- _PROBLEM TO WORK ON_:
All of the data below should be written out exactly.

- _RECORD SET_:
⁂

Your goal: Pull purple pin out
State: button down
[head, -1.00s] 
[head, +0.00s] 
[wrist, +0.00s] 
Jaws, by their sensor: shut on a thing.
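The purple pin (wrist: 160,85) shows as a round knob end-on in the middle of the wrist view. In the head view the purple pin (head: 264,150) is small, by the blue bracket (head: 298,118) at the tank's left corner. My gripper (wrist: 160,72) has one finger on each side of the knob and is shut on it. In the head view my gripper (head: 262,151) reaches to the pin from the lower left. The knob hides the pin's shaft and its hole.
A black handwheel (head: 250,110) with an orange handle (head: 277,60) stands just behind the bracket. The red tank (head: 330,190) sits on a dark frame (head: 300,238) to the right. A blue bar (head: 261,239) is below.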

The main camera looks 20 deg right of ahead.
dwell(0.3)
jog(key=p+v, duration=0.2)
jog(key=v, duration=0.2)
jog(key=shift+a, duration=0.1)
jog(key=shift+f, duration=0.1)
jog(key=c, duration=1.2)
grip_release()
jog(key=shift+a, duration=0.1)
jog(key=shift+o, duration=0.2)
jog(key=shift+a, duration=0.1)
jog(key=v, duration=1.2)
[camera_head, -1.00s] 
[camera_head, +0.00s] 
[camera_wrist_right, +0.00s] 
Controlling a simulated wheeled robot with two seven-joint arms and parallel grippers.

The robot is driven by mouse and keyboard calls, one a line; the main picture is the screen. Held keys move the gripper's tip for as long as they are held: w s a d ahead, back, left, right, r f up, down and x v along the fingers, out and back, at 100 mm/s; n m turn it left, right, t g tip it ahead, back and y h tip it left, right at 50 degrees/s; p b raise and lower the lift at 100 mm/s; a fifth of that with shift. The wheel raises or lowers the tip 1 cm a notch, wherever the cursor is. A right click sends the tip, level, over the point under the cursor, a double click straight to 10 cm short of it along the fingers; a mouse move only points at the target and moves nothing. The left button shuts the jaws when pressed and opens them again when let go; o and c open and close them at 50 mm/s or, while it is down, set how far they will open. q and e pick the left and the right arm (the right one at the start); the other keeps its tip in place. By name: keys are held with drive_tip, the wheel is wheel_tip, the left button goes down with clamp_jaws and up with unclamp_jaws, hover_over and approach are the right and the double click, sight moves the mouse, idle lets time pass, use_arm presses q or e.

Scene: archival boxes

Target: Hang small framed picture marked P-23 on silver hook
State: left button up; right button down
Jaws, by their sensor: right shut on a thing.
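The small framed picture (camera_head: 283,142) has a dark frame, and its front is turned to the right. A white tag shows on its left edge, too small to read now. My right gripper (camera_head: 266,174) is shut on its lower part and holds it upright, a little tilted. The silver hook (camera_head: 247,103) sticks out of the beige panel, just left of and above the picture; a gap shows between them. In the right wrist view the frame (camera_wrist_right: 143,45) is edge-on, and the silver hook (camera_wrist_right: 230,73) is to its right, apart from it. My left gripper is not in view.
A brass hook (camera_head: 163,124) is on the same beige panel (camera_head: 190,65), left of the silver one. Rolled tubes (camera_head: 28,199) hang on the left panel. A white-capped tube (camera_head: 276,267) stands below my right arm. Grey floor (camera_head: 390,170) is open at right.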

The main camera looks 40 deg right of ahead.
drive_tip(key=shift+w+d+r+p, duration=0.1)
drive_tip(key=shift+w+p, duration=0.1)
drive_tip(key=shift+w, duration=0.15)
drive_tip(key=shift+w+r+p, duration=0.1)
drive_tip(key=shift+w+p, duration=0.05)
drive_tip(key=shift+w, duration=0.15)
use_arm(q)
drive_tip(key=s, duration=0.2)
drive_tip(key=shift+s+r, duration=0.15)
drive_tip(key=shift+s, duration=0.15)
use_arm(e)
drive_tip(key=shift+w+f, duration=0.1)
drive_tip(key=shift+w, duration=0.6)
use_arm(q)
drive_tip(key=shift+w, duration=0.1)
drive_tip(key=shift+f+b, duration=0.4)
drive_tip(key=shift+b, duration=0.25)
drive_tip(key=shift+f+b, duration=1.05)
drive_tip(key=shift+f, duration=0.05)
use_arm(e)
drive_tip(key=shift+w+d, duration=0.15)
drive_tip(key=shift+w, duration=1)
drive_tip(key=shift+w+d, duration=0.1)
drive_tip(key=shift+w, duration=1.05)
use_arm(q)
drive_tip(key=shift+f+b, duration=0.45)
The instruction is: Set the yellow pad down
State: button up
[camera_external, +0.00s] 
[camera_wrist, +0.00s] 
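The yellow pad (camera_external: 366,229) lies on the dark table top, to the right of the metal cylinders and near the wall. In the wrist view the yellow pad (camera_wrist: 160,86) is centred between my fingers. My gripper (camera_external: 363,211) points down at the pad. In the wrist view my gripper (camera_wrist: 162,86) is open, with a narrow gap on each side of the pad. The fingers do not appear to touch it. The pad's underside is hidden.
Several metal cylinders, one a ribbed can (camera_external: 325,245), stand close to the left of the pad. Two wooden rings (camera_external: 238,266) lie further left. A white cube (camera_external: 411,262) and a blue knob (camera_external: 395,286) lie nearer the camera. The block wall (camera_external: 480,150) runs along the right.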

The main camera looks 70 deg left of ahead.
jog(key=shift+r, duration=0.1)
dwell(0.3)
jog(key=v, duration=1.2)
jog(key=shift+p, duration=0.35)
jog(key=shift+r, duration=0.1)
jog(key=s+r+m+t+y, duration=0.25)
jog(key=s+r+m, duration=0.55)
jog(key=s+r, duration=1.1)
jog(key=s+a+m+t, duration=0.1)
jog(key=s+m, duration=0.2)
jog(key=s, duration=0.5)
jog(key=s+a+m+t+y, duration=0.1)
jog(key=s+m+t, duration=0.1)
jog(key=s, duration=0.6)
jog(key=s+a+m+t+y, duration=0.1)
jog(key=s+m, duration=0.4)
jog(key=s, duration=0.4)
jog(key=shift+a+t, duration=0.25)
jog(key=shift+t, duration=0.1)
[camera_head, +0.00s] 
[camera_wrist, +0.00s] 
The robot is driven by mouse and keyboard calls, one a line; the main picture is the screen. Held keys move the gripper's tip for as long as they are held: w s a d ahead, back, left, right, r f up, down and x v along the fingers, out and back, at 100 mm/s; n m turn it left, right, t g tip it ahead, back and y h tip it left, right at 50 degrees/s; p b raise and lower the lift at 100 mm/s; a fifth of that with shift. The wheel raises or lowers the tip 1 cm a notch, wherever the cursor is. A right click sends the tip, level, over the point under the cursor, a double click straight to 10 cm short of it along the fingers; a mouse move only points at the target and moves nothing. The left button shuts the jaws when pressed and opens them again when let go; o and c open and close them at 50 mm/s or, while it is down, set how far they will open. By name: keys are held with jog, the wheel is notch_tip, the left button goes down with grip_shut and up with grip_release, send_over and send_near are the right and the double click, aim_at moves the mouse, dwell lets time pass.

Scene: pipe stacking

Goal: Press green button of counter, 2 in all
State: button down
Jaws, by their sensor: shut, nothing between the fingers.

⁂

- _FINISHED EXERCISE_:
Your goal: Pull purple pin out
State: button down
[head, -1.00s] 
[head, +0.00s] 
[wrist, +0.00s] 
Jaws, by their sensor: shut on a thing.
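The purple pin (wrist: 160,85) shows as a round knob end-on in the middle of the wrist view. In the head view the purple pin (head: 264,150) is small, by the blue bracket (head: 298,118) at the tank's left corner. My gripper (wrist: 160,72) has one finger on each side of the knob and is shut on it. In the head view my gripper (head: 262,151) reaches to the pin from the lower left. The knob hides the pin's shaft and its hole.
A black handwheel (head: 250,110) with an orange handle (head: 277,60) stands just behind the bracket. The red tank (head: 330,190) sits on a dark frame (head: 300,238) to the right. A blue bar (head: 261,239) is below.

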The main camera looks 20 deg right of ahead.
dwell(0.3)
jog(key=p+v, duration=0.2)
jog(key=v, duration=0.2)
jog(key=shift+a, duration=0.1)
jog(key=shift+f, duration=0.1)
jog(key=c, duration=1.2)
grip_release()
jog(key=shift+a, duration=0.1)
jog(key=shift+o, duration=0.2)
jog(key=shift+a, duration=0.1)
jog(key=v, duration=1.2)
[camera_head, -1.00s] 
[camera_head, +0.00s] 
[camera_wrist_right, +0.00s] 
Controlling a simulated wheeled robot with two seven-joint arms and parallel grippers.

The robot is driven by mouse and keyboard calls, one a line; the main picture is the screen. Held keys move the gripper's tip for as long as they are held: w s a d ahead, back, left, right, r f up, down and x v along the fingers, out and back, at 100 mm/s; n m turn it left, right, t g tip it ahead, back and y h tip it left, right at 50 degrees/s; p b raise and lower the lift at 100 mm/s; a fifth of that with shift. The wheel raises or lowers the tip 1 cm a notch, wherever the cursor is. A right click sends the tip, level, over the point under the cursor, a double click straight to 10 cm short of it along the fingers; a mouse move only points at the target and moves nothing. The left button shuts the jaws when pressed and opens them again when let go; o and c open and close them at 50 mm/s or, while it is down, set how far they will open. q and e pick the left and the right arm (the right one at the start); the other keeps its tip in place. By name: keys are held with drive_tip, the wheel is wheel_tip, the left button goes down with clamp_jaws and up with unclamp_jaws, hover_over and approach are the right and the double click, sight moves the mouse, idle lets time pass, use_arm presses q or e.

Scene: archival boxes

Target: Hang small framed picture marked P-23 on silver hook
State: left button up; right button down
Jaws, by their sensor: right shut on a thing.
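The small framed picture (camera_head: 283,142) has a dark frame, and its front is turned to the right. A white tag shows on its left edge, too small to read now. My right gripper (camera_head: 266,174) is shut on its lower part and holds it upright, a little tilted. The silver hook (camera_head: 247,103) sticks out of the beige panel, just left of and above the picture; a gap shows between them. In the right wrist view the frame (camera_wrist_right: 143,45) is edge-on, and the silver hook (camera_wrist_right: 230,73) is to its right, apart from it. My left gripper is not in view.
A brass hook (camera_head: 163,124) is on the same beige panel (camera_head: 190,65), left of the silver one. Rolled tubes (camera_head: 28,199) hang on the left panel. A white-capped tube (camera_head: 276,267) stands below my right arm. Grey floor (camera_head: 390,170) is open at right.

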The main camera looks 40 deg right of ahead.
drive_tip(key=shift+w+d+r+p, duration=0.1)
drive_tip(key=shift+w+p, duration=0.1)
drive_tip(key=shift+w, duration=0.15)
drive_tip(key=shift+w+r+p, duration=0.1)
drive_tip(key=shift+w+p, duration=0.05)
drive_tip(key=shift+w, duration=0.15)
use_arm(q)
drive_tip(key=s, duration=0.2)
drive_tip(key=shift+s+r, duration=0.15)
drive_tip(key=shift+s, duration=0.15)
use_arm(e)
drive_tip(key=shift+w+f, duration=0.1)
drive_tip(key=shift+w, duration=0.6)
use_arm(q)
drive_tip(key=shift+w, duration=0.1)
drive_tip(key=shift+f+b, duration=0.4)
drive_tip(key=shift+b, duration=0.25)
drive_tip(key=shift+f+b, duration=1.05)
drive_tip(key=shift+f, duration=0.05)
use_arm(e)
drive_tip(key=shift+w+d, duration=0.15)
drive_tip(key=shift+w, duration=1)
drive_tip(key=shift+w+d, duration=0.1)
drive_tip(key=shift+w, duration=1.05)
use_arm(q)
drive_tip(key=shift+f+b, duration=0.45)
The instruction is: Set the yellow pad down
State: button up
[camera_external, +0.00s] 
[camera_wrist, +0.00s] 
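The yellow pad (camera_external: 366,229) lies on the dark table top, to the right of the metal cylinders and near the wall. In the wrist view the yellow pad (camera_wrist: 160,86) is centred between my fingers. My gripper (camera_external: 363,211) points down at the pad. In the wrist view my gripper (camera_wrist: 162,86) is open, with a narrow gap on each side of the pad. The fingers do not appear to touch it. The pad's underside is hidden.
Several metal cylinders, one a ribbed can (camera_external: 325,245), stand close to the left of the pad. Two wooden rings (camera_external: 238,266) lie further left. A white cube (camera_external: 411,262) and a blue knob (camera_external: 395,286) lie nearer the camera. The block wall (camera_external: 480,150) runs along the right.

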The main camera looks 70 deg left of ahead.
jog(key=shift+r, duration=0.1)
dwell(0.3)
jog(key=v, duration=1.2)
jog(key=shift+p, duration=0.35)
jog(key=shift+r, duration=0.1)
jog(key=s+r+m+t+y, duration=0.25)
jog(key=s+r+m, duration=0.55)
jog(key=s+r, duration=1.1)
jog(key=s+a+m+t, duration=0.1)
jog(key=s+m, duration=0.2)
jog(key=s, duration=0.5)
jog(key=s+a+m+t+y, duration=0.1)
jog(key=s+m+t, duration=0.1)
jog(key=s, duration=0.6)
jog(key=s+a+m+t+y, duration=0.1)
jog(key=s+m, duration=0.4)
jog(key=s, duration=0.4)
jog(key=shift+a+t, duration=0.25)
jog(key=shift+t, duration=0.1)
[camera_head, +0.00s] 
[camera_wrist, +0.00s] 
The robot is driven by mouse and keyboard calls, one a line; the main picture is the screen. Held keys move the gripper's tip for as long as they are held: w s a d ahead, back, left, right, r f up, down and x v along the fingers, out and back, at 100 mm/s; n m turn it left, right, t g tip it ahead, back and y h tip it left, right at 50 degrees/s; p b raise and lower the lift at 100 mm/s; a fifth of that with shift. The wheel raises or lowers the tip 1 cm a notch, wherever the cursor is. A right click sends the tip, level, over the point under the cursor, a double click straight to 10 cm short of it along the fingers; a mouse move only points at the target and moves nothing. The left button shuts the jaws when pressed and opens them again when let go; o and c open and close them at 50 mm/s or, while it is down, set how far they will open. By name: keys are held with jog, the wheel is notch_tip, the left button goes down with grip_shut and up with grip_release, send_over and send_near are the right and the double click, aim_at moves the mouse, dwell lets time pass.

Scene: pipe stacking

Goal: Press green button of counter, 2 in all
State: button down
Jaws, by their sensor: shut, nothing between the fingers.

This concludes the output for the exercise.